Govt needs to revisit legalisation programme to easier include community in workforce and contribute to country, says NGO chief

PETALING JAYA: The Malaysian Consultative Council of Islamic Organisations, an NGO, has objected to the call by Malaysian Community Care Foundation chairman Halim Ishak for the government to deport Rohingya refugees following reports of a human trafficking cartel involving some of them and Malaysians.

Council president Azmi Abdul Hamid said the call did not make sense as the Rohingya’s country of origin, which is Myanmar, would reject them.

He said Malaysia needed to be firm when dealing with human trafficking syndicates since such matters impact the country’s ranking in the US State Department’s annual human trafficking report.

Last year, Malaysia was placed on the Tier 2 Watch List, which is a slight improvement following two years on the lowest rank, Tier 3. This ranking can potentially put the country at risk of export sanctions.
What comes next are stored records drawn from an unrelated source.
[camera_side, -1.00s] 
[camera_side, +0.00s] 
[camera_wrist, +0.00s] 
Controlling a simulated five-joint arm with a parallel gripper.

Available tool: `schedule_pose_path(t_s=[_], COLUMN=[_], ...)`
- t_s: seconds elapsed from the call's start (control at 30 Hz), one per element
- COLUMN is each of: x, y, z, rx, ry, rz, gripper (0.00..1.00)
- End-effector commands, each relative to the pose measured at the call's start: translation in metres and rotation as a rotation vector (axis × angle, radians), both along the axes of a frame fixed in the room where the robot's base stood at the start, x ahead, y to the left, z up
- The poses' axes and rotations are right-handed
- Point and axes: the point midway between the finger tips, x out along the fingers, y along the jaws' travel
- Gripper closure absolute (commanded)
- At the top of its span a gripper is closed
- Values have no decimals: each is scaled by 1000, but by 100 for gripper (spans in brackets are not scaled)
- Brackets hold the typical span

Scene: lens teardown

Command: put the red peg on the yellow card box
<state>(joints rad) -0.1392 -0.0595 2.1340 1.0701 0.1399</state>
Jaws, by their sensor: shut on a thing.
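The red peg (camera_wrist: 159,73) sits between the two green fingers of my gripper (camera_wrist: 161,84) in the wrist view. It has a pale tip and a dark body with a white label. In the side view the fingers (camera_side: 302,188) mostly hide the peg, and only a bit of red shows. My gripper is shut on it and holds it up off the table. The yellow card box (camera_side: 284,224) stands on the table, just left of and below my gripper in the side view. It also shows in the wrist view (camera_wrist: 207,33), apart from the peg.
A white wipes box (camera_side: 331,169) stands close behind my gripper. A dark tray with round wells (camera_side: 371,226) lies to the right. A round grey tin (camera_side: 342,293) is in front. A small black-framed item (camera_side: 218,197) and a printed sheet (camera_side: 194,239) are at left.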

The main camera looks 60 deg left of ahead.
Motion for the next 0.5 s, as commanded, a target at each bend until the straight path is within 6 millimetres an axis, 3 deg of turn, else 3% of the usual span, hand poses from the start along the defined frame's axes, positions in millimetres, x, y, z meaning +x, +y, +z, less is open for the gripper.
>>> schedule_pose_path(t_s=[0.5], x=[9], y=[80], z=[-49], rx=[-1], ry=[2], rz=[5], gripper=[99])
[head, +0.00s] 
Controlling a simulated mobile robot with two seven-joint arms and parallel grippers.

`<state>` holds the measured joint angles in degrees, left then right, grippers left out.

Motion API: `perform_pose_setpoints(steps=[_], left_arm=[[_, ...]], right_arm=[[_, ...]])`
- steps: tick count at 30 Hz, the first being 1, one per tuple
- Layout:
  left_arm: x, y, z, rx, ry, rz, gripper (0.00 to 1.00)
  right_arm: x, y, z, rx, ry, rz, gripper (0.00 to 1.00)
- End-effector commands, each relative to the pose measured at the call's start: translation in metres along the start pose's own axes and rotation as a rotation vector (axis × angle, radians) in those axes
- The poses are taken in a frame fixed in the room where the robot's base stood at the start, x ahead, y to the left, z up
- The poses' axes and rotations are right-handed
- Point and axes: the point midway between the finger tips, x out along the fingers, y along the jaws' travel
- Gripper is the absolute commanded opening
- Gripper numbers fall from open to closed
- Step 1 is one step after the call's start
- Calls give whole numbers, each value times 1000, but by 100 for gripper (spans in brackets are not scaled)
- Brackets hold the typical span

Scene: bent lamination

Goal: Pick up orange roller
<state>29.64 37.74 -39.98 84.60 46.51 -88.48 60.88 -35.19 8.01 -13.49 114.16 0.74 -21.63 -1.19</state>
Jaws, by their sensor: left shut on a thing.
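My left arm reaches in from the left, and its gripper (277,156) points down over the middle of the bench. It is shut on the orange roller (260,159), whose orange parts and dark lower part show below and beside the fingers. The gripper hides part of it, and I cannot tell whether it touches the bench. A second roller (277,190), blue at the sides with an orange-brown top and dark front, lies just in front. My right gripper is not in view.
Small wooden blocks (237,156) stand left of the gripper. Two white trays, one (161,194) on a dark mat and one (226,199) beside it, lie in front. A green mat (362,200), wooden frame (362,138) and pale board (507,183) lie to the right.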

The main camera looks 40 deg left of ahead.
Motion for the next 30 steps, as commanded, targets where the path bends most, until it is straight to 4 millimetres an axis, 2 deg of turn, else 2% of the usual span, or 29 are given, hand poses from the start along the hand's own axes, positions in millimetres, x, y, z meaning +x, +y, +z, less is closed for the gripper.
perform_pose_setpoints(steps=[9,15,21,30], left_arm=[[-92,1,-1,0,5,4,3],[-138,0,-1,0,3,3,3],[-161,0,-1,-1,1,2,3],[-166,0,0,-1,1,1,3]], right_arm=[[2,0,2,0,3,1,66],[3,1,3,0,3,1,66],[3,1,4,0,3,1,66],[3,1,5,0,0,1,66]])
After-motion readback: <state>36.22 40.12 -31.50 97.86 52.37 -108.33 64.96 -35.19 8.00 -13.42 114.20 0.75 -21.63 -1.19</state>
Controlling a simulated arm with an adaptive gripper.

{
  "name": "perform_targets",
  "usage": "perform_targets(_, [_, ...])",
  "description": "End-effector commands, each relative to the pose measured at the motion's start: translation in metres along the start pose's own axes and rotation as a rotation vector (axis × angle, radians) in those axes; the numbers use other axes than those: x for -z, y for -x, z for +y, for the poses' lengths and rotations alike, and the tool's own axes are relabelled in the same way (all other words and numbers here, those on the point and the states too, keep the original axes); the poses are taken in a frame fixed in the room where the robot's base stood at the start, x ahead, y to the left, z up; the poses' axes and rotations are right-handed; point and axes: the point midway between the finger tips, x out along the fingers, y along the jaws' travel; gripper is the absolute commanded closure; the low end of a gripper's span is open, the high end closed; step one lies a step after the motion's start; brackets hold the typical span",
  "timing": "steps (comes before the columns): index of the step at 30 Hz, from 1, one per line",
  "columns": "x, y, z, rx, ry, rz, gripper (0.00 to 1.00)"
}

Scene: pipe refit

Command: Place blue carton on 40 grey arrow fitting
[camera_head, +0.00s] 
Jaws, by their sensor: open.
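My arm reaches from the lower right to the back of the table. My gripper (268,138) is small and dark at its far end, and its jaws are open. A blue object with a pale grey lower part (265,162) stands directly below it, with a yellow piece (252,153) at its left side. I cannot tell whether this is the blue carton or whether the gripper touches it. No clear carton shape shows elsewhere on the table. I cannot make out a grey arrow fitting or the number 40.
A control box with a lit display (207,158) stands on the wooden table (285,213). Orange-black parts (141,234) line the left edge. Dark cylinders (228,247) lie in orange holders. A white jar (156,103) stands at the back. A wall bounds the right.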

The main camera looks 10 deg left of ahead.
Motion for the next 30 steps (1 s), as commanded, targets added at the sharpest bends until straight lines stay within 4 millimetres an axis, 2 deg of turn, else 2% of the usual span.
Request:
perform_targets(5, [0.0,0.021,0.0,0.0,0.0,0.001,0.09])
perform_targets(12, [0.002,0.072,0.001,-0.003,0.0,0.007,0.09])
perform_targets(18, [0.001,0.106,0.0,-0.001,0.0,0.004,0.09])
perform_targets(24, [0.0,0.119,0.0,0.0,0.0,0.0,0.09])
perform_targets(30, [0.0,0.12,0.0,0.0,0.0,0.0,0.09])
“Instead of proposing that the Rohingya be deported, we should initiate a similar programme as the 6P legislation of 2011, in which the Home Ministry legalised as many as two million illegal immigrants working in the country.”

He said such a programme would make it easier to manage the Rohingya as it encompasses their registration, legalisation, amnesty, supervision, enforcement and deportation.

“This is a more practical way of managing them. It is time to revisit the 6P programme. Once we document 80% of the Rohingya, it will be much easier to include them in the workforce and get them integrated into our society. This way, they can also be an asset to the country.”

However, Azmi said in the process of implementing the programme, the government must also be firm that it cannot accept more refugees into the country.

On Halim’s call for the UN High Commissioner for Refugees (UNHCR) office in the country to be closed on allegations that it did not play an effective role in refugee resettlement, Azmi said it was “too simplistic” a solution.

He added that this is because Malaysia is unable to deal with refugees and undocumented migrants.

“We only know how to round them up and place them in detention centres that only serves to make things worse,” Azmi said, adding that people failed to understand the history of the UNHCR’s establishment in the country.

He said the UNHCR began operating in Malaysia when Vietnamese boat people landed on our shores in 1979.

“Malaysia did not know how to deal with the refugees properly, which is why the UNHCR came into the picture.”

Azmi also stressed that Rohingya children should be allowed access to education at public schools or those set up by the community in collaboration with NGOs.

He said some of the Rohingya children were born in the country and ought to be assisted to integrate and socialise with Malaysians.